- [Given exercise]: Nothing but the lines from the line with "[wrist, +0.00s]" to the line with "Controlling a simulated", both included, is to be repeated, and those exactly. Leave out the pictures.

- [Items]:
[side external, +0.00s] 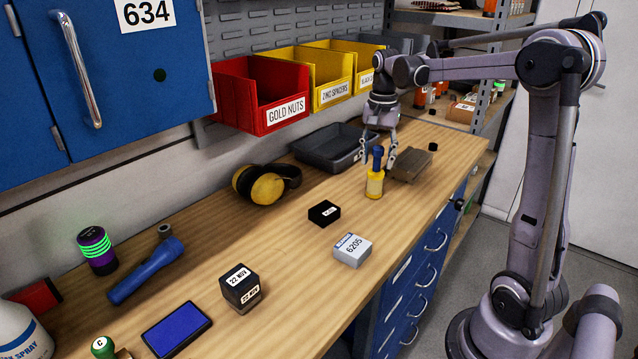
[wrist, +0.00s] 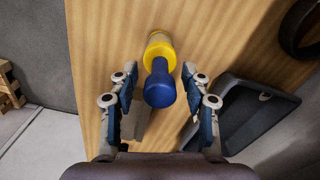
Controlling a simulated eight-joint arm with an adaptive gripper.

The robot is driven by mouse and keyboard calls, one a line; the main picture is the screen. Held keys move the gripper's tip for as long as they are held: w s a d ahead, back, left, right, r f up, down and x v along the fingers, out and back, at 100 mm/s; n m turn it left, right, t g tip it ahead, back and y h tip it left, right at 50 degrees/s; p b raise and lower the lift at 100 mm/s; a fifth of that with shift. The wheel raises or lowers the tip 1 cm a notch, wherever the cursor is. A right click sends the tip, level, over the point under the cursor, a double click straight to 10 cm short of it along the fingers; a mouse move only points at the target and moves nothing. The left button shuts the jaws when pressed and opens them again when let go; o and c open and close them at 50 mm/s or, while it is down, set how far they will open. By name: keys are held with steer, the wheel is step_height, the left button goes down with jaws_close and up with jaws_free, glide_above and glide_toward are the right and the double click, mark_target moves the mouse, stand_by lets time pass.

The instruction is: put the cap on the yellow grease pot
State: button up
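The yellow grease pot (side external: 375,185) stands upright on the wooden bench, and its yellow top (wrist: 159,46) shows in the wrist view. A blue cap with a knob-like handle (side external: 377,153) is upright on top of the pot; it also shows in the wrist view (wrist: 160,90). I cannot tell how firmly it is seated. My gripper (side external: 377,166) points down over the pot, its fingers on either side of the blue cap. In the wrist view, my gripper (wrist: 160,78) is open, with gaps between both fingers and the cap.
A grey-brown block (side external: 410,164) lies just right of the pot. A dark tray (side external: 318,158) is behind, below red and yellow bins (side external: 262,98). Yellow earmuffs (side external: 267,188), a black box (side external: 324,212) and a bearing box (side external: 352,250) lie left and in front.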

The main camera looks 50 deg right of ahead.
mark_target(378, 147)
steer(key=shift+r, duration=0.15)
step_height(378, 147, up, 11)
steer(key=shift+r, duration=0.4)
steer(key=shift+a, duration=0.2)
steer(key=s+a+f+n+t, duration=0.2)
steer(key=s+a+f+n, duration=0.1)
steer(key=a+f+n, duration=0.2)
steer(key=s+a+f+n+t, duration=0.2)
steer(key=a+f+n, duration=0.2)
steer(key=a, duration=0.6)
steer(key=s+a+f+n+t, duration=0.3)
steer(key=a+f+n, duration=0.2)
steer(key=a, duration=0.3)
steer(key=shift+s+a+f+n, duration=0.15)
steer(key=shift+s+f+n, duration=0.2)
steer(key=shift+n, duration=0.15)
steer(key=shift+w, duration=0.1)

--

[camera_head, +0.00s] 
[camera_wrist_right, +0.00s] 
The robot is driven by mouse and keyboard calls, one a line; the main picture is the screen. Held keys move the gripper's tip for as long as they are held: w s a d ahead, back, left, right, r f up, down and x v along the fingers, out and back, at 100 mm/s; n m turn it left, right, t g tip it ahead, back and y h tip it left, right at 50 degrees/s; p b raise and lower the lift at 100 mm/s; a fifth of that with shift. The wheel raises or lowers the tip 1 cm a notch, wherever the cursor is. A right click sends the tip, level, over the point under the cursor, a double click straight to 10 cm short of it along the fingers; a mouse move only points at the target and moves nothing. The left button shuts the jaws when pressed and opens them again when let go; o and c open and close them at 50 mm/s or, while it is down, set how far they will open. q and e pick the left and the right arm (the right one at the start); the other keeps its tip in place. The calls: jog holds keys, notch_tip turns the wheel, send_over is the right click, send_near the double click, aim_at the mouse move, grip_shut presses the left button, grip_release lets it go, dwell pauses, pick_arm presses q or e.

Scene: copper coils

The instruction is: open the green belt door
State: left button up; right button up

- [Solution to this problem]:
[wrist, +0.00s] 
Controlling a simulated eight-joint arm with an adaptive gripper.

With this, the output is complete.